GOOCHLAND, VA (WWBT) – With this third round of winter weather snow plow contractors will be busy clearing drive ways and racking up sales. But 12 on Your Side has a Consumer Alert that could save you money and the frustration of trying to recoup your losses after your drive way is cleared.
Steven Price called 12 for help because the bizarre happened twice. The snow removal contractor did his job well in clearing his driveway, says Steven, but he jacked up the price each time. First, the December 18 snowfall...
"When they were done, said I owed them $250. I said the gal on the phone told me it was $125. He said she made a mistake," said Steven Price. "People make mistakes, so I just chalked it up to that and went ahead and paid him."

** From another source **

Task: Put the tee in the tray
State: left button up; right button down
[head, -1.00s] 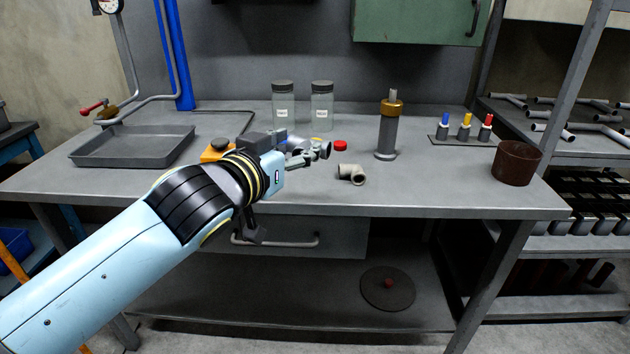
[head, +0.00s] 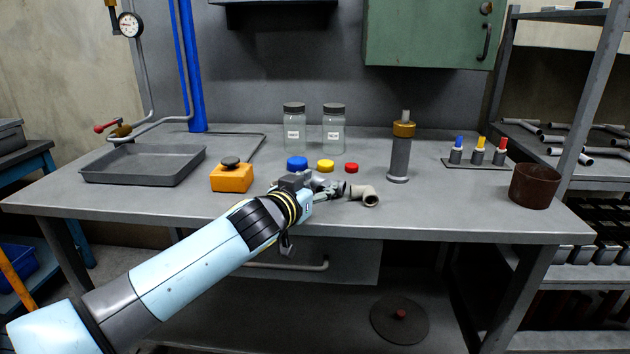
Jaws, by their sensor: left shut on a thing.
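My left gripper (head: 328,190) reaches over the front middle of the bench. It is shut on a small grey pipe fitting, which I take for the tee (head: 338,186). The fingers hide part of it, so its full shape cannot be told. The tray (head: 145,166) is a shallow grey metal pan, empty, at the left of the bench, well to the left of the gripper. A beige elbow fitting (head: 365,195) lies on the bench just right of the gripper. My right gripper is not in view.
An orange box with a black button (head: 232,176) stands between tray and gripper. Blue (head: 297,163), yellow (head: 326,166) and red (head: 351,168) caps lie behind the gripper. Two glass jars (head: 294,130), a grey cylinder (head: 400,155) and a brown pot (head: 534,186) stand farther off.

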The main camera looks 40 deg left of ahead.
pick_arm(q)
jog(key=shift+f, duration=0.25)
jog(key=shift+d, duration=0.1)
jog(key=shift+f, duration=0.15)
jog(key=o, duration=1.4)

And again, last Saturday's snow storm.
"I said what do I owe you? He said same as last time, $400. I said last time it wasn't $400. Last time it was $250. He said no it was $400," said Price.
Steven showed the contractor his check book to show the $250 he paid to get his driveway plowed the first time. Still, the contractor demanded $400. When the labor is already done, what can you do? We asked the B.B.B.
"I think you can always refuse to pay. We had an agreement for $250," said Tom Gallagher of the Better Business Bureau.
"I just wanted him out of here," Price said. "I'm not about to get into a fight with him. It was my responsibility to ask him in advance what he was going to charge me."
I researched the business: 'Wells Paving & Seal Coating'. It has an A-plus rating with the Better Business Bureau, and on its website, owner Pete Wells promises to never make commitments they don't intend to keep.
45 minutes after talking with the company owner, Steven Price got a refund -- $150, and an apology. The owner says his son inadvertently went to the wrong house, under instructions the driveway was a $400 job.
"I'm so happy to see this has gotten resolved and I'm happy for the consumer, and I happy for the company too," said Gallagher.
The owner of 'Wells Paving and Seal Coating' says it was an honest mistake both times. Gallagher says businesses have a responsibility to clarify concerns -- that worker should have called the boss, and the homeowner admits it was 'his' responsibility to ask, in advance, about the price.